Daarmee suggereert Hermans dat de staat de zaak zou winnen, maar te fatsoenlijk
was om een procedure in gang te zetten. Ik denk dat de minister hier de
waarheid ernstig geweld aandoet en dat hijzelf ook wel wist in een rechtzaak
geen schijn van kans te hebben. Vervolgens zou die zeven ton veel te veel zijn
geweest. De Volkskrant, altijd objectief, meldde dat zelfs in een kop. Maar
Christie's schatte de waarde van op 1,2 miljoen dollar en dat is bijna vier
keer zo veel als wat Suijk ervoor vroeg. Er kan geen andere conclusie zijn dan
dat de Nederlandse staat de velletjes voor een habbekrats verworven.

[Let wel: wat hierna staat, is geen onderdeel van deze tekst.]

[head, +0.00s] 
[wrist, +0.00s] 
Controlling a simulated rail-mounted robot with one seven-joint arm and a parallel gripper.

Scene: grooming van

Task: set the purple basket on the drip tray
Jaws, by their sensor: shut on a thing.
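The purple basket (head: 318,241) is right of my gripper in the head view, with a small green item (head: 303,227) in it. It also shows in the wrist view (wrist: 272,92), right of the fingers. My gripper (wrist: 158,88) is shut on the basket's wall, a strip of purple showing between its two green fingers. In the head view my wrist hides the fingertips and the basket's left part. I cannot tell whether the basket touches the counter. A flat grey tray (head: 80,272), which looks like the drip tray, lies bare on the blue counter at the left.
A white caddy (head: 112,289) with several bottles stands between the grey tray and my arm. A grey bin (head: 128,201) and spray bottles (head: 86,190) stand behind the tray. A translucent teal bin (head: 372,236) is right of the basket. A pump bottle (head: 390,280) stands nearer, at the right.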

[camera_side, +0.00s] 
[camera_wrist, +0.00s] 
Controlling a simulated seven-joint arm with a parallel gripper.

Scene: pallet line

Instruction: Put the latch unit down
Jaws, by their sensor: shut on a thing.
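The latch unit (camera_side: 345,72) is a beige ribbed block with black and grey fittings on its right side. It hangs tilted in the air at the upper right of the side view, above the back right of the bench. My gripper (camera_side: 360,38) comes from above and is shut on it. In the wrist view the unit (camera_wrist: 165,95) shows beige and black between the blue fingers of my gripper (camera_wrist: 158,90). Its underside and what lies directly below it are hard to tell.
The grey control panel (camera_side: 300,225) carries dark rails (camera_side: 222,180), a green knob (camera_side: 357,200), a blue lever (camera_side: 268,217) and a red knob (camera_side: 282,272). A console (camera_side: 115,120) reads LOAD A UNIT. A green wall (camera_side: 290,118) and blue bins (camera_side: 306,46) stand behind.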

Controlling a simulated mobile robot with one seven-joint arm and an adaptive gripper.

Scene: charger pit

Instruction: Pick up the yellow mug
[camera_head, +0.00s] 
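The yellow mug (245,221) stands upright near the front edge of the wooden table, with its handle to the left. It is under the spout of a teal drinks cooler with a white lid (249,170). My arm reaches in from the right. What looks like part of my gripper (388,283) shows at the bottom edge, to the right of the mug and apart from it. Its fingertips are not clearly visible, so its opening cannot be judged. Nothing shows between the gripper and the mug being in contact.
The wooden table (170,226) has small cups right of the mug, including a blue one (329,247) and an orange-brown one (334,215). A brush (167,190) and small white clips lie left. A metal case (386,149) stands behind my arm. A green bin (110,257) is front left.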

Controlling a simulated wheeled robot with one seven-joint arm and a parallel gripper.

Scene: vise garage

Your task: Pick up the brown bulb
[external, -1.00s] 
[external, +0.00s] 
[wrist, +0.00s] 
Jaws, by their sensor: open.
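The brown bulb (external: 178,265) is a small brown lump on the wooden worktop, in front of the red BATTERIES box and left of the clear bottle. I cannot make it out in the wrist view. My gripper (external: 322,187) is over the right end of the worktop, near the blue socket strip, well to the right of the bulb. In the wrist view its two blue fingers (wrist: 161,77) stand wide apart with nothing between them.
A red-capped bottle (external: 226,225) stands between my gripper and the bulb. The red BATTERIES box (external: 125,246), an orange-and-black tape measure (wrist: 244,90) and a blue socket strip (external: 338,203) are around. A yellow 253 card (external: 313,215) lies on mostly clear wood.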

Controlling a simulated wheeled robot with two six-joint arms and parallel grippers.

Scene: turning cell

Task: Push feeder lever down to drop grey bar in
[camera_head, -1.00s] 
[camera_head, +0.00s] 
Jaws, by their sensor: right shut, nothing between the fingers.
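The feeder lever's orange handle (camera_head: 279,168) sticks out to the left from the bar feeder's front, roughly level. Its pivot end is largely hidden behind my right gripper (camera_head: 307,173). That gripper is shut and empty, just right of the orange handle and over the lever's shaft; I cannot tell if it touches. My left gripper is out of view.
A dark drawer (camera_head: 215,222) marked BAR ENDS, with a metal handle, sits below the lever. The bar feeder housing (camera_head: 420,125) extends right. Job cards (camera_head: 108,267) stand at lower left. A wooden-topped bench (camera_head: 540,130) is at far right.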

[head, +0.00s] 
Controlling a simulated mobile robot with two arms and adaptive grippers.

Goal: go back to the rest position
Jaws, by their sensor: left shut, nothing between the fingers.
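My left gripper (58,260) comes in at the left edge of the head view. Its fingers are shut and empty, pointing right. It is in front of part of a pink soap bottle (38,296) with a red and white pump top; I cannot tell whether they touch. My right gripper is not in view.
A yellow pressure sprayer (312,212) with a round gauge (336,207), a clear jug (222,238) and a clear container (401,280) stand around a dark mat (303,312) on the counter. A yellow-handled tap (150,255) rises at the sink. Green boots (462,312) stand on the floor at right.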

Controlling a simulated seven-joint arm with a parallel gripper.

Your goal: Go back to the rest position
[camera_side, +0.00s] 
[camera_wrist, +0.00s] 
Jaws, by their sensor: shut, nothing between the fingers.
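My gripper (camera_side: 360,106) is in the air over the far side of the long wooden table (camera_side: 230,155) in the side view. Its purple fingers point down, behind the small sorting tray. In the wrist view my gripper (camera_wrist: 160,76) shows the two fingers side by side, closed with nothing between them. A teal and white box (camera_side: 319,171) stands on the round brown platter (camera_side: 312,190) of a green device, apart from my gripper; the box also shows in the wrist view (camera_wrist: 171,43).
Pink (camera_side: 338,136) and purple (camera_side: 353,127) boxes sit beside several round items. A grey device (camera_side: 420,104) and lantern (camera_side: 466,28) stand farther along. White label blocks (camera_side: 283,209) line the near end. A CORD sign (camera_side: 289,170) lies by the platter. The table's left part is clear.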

Verder zouden de velletjes
behoren tot het culturele erfgoed van Nederland. O ja? Als die vier velletjes
iets symboliseren dan is het wel de povere manier waarop Nederland in de oorlog
zijn joden heeft verdedigd. Tot het Nederlands erfgoed behoort het hoogste
aantal weggevoerde joden in Europa. Het zou bijzonder onsmakelijk zijn wanneer
de Nederlandse staat aan dit affront ook nog het moreel recht zou ontlenen op
bezit van die velletjes. Weliswaar is het fijn dat het dagboek in zijn geheel
bij Oorlogsdocumentatie terecht is gekomen, maar het is ook terecht dat er nu
voor delen is betaald. De Nederlandse staat is wel de laatste instantie die
hier iets te claimen heeft.
Dat Suijk heeft geweigerd de
velletjes "om niet" over te dragen, daarover doet men erg
verontwaardigd. De gasten bij Paul Witteman bijvoorbeeld waren het roerend met
elkaar eens dat je niets aan Anne Frank mag verdienen. Daar zit toch iets raars
in. Zou Jeroen Krabbé, die jaren geleden Anne Frank bracht als
toneelstuk en die intussen de nationale vertolker is geworden van het
Anne-Frank-wat-is-het-allemaal-erg-gevoel, zijn acteurs destijds niet hebben
betaald? Heeft de decorbouwer toen het decor gratis afgeleverd en heeft de
garderobejuffrouw haar kwartjes weer ingeleverd voor het goede doel?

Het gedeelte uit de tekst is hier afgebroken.